Efficient Learnable Collaborative Attention for Single Image Super-Resolution
Yigang Zhao Chaowei Zheng, Jiannan Su, GuangyongChen, MinGan
TL;DR
The paper addresses the heavy computational burden of non-local attention in single-image super-resolution by introducing Learnable Collaborative Attention (LCoA). LCoA combines a Learnable Sparse Pattern (LSP), built on k-means clustering to create data-driven sparse attention, with Collaborative Attention (CoA), which shares attention weights across network layers to reduce redundant computations. Empirical results show substantial inference-time reductions (up to about 83%) and memory savings while maintaining competitive PSNR/SSIM against state-of-the-art SR methods, demonstrated on standard benchmarks with diverse scale factors. The proposed Learnable Sparse Pattern and weight-sharing strategy enable efficient long-range dependency modeling, yielding a deep Learnable Collaborative Attention Network (LCoAN) that balances accuracy and efficiency for practical SR applications.
Abstract
Non-Local Attention (NLA) is a powerful technique for capturing long-range feature correlations in deep single image super-resolution (SR). However, NLA suffers from high computational complexity and memory consumption, as it requires aggregating all non-local feature information for each query response and recalculating the similarity weight distribution for different abstraction levels of features. To address these challenges, we propose a novel Learnable Collaborative Attention (LCoA) that introduces inductive bias into non-local modeling. Our LCoA consists of two components: Learnable Sparse Pattern (LSP) and Collaborative Attention (CoA). LSP uses the k-means clustering algorithm to dynamically adjust the sparse attention pattern of deep features, which reduces the number of non-local modeling rounds compared with existing sparse solutions.
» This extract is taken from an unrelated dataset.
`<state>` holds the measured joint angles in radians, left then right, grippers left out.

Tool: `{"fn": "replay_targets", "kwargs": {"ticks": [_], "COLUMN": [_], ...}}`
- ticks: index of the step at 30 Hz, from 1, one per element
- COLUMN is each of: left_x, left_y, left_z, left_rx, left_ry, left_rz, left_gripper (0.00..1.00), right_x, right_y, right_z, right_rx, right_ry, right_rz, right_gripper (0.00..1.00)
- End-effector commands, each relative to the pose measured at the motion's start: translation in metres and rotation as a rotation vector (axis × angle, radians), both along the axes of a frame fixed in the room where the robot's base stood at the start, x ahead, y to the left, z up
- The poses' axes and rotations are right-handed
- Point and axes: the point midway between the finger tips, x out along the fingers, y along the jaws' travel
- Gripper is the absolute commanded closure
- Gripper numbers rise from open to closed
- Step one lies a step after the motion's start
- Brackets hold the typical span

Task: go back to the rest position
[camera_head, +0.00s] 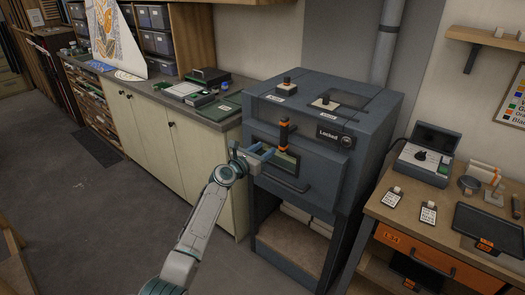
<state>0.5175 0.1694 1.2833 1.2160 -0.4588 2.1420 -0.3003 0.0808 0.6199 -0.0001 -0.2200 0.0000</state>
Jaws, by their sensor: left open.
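My left gripper (262,152) is open in front of the dark grey kiln-like cabinet (320,170). Its fingers are close to an upright dark handle with orange bands (283,134) on the cabinet's front. I cannot tell whether they touch it. A label on the front reads "Locked" (328,133). My left arm reaches up from the bottom of the view. My right gripper is not in view.
A cream counter (130,120) with boxes and green mats runs along the left wall. A wooden workbench (385,210) with an open case (426,155), labelled tags and a dark tray (490,230) stands at the right. The floor (70,200) at the left is clear.

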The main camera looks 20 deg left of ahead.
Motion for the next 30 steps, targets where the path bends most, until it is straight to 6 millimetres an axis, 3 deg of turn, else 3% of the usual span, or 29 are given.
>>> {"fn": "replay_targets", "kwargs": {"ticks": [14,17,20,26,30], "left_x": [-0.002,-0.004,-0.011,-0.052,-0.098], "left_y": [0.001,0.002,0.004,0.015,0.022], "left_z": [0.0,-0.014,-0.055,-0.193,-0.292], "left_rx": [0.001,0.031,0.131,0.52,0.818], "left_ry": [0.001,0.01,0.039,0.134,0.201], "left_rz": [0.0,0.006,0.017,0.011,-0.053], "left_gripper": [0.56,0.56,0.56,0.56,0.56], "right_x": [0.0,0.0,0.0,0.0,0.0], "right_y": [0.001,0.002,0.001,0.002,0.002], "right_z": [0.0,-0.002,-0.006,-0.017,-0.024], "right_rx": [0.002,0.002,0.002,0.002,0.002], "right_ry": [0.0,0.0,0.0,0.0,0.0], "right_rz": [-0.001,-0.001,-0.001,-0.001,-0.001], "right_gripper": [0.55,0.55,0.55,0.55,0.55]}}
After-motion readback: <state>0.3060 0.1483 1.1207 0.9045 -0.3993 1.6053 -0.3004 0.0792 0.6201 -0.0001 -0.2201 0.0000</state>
CoA leverages the sparse attention pattern and weights learned by LSP, and co-optimizes the similarity matrix across different abstraction levels, which avoids redundant similarity matrix calculations. The experimental results show that our LCoA can reduce the non-local modeling time by about 83% in the inference stage. In addition, we integrate our LCoA into a deep Learnable Collaborative Attention Network (LCoAN), which achieves competitive performance in terms of inference time, memory consumption, and reconstruction quality compared with other state-of-the-art SR methods.